Bild: Protest am Tag der kolumbianischen Unabhängigkeit in Bogota
Bogota taz | Im ganzen Land haben am Dienstag Tausende Menschen
protestiert, die meisten von ihnen friedlich, begleitet durch kulturelle
Aktivitäten und Konzerte. Sie forderten unter anderem bessere
Arbeitsbedingungen, eine Reform des Rentensystems, einen [1][besseren
Schutz von Menschenrechtsaktivist*innen] und die Umsetzung des
Friedensabkommens mit der [2][ehemaligen Farc-Guerilla]. Laut
Beobachter*innen gingen aber weniger Menschen auf die Straßen als auf
dem Höhepunkt der Proteste im Mai.
Der 20. Juli ist der Unabhängigkeitstag Kolumbiens. Aus Protest gegen die
Menschenrechtsverletzungen der Regierung hingen dieses Mal viele Flaggen
verkehrt herum – und das Blutrot oben. So tat das auch eine [3][Gruppe von
Parlamentarier*innen der Opposition] im Kongress. Sie trugen dabei
Helme.
Die Polizei, speziell die berüchtigte Anti-Aufstandseinheit Esmad, ging auf
Demonstrierende erneut mit Tränengas und Granatenwerfern los. Laut
Medienberichten und Videos in den sozialen Medien geschah dies auch in
Fällen, in denen die Demonstrierenden eindeutig friedlich gewesen waren.

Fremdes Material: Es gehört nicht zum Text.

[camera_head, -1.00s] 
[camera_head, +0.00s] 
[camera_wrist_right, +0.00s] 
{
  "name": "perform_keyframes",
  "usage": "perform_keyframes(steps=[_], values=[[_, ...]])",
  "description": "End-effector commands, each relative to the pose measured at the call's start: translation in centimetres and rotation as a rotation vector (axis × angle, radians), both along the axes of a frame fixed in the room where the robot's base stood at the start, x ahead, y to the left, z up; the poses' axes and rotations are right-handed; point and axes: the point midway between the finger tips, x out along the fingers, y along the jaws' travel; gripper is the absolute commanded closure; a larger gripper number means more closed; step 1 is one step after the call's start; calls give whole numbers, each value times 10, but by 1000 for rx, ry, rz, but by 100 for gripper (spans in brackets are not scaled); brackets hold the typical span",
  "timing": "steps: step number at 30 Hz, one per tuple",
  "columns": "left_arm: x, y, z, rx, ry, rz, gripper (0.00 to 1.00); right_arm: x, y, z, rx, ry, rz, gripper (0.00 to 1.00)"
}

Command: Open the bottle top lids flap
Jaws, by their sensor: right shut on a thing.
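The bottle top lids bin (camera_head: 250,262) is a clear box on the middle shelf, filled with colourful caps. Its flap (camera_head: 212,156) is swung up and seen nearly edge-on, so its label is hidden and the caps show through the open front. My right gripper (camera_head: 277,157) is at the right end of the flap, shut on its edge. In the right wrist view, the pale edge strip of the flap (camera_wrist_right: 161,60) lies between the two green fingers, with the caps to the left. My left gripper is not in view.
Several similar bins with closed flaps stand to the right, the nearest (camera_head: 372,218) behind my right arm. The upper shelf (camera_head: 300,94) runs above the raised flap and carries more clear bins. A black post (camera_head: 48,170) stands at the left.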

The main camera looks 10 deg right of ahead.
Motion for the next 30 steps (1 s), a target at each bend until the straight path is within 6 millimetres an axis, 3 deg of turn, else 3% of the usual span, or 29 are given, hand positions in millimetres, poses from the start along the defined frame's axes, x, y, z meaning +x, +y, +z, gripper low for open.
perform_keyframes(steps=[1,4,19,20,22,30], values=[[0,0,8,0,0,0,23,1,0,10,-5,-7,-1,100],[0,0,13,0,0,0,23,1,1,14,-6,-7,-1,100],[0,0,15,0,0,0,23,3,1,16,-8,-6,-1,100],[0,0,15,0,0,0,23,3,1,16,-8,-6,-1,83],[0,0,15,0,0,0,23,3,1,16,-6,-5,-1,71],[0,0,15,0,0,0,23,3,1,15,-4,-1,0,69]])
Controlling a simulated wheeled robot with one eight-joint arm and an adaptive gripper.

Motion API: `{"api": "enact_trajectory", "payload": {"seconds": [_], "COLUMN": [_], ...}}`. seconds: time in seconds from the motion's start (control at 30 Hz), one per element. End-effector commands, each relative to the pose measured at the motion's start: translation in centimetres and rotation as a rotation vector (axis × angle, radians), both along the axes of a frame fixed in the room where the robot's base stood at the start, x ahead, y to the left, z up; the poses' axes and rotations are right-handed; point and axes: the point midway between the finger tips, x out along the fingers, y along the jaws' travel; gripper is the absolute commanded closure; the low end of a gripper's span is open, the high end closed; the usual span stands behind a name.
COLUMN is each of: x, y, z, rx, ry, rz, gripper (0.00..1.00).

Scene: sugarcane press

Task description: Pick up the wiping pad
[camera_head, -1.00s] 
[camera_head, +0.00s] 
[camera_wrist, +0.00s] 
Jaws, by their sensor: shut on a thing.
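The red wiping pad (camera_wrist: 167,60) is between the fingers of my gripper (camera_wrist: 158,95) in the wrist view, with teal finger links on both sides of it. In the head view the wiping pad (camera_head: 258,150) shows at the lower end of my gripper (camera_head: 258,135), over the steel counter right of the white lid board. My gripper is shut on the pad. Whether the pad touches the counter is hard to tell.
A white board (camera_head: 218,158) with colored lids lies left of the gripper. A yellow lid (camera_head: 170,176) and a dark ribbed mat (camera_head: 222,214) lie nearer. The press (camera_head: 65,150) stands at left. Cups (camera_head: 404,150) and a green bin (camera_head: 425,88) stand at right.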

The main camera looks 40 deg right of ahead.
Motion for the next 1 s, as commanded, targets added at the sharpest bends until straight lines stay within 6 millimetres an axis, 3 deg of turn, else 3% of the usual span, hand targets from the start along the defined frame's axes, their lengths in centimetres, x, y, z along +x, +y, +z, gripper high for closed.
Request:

[4][Laut der Studierenden-Organisation Univalle Unida] schoss die Polizei
scharf. Auch die Armee war mit Tausenden Soldat*innen auf den Straßen.
Mit Einbruch der Dunkelheit verstärkten sich die gewaltsamen
Auseinandersetzungen zwischen Polizei, Demonstrierenden und Randalierern.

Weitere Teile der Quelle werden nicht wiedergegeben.